Review Summary: It's a heavy metal feast.
Wolf is a heavy metal band from Sweden, formed in 1995 and having released 6 studio albums so far. If you are familiar with Wolf’s sound then you know exactly what to expect. They’re not trying to reinvent the wheel, they’re not afraid or embarrassed to play an old brand of metal and I am very happy for that. Powerful vocals, epic guitar riffs, screaming guitar solos and sing-along choruses… and the sometimes ridiculous lyrics (‘When you put on a hex to get rid of your ex’ – “Voodoo”)

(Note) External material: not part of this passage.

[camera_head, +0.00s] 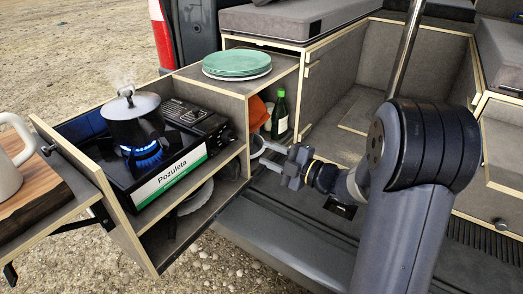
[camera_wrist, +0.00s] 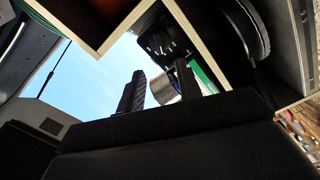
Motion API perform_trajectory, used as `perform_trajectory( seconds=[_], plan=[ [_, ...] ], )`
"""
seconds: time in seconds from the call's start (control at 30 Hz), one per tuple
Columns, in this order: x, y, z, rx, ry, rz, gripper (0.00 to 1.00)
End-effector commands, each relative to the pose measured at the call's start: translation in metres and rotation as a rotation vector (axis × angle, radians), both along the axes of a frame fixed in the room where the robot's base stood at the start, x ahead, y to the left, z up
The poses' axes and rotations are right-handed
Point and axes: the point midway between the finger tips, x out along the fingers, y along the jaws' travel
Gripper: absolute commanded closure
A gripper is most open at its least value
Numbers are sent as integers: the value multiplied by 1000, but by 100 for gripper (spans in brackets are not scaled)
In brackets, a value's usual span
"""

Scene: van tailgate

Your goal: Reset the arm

Ravenous boasts a beautiful sound courtesy of Roy Z (Halford, Dickinson, Malmsteen, Helloween). Most of the line-up of the band has changed prior to this recording but it would not affect the band's "classic" sound, so long as founding vocalist, guitarist, and de facto leader, Niklas Stalvind remained at the helm -- which he did and still does. This may be the band's most guitar-centric project yet. Ridiculous as such a claim may seem when applied to any heavy metal band, enthusiasts of the genre will readily recognize it as a fact once the galloping riffs and duelling harmonies of opener "Speed On" commence the album's battle of the axes. That being said, Niklas’s vocals do not hold back either. Very solid for the style of the album with some interesting and catchy vocal lines to ensure you won’t forget that chorus soon.
The album opens with a bit of speed metal (“Speed On”) and continues in the realm of classic metal with “Curse you Salem”, “Voodoo” and “Hail Caesar” – where you’ll no doubt make the connection between them and Iron Maiden, Black Sabbath and Judas Priest’s old acts. Surprisingly, the album-titled track is one of the weakest in the album, but “Mr Twisted”, “Love at First Bite” and “Whiskey Psycho Hellions” (??) will quickly excite you again with some rather tasty riffs. “Hiding in Shadows” and “Blood Angel” close the album, the latter with some nice acoustic guitar parts, leaving your metal appetite satisfied.
The final balance brings Ravenous close to the top of Wolf’s discography – not reaching The Black Flame but not overshadowed by it either. All in all, I would say that this album is a worthy item to be in your metal catalogue because of its genuine effort to be exactly that – a solid heavy metal collectible listen.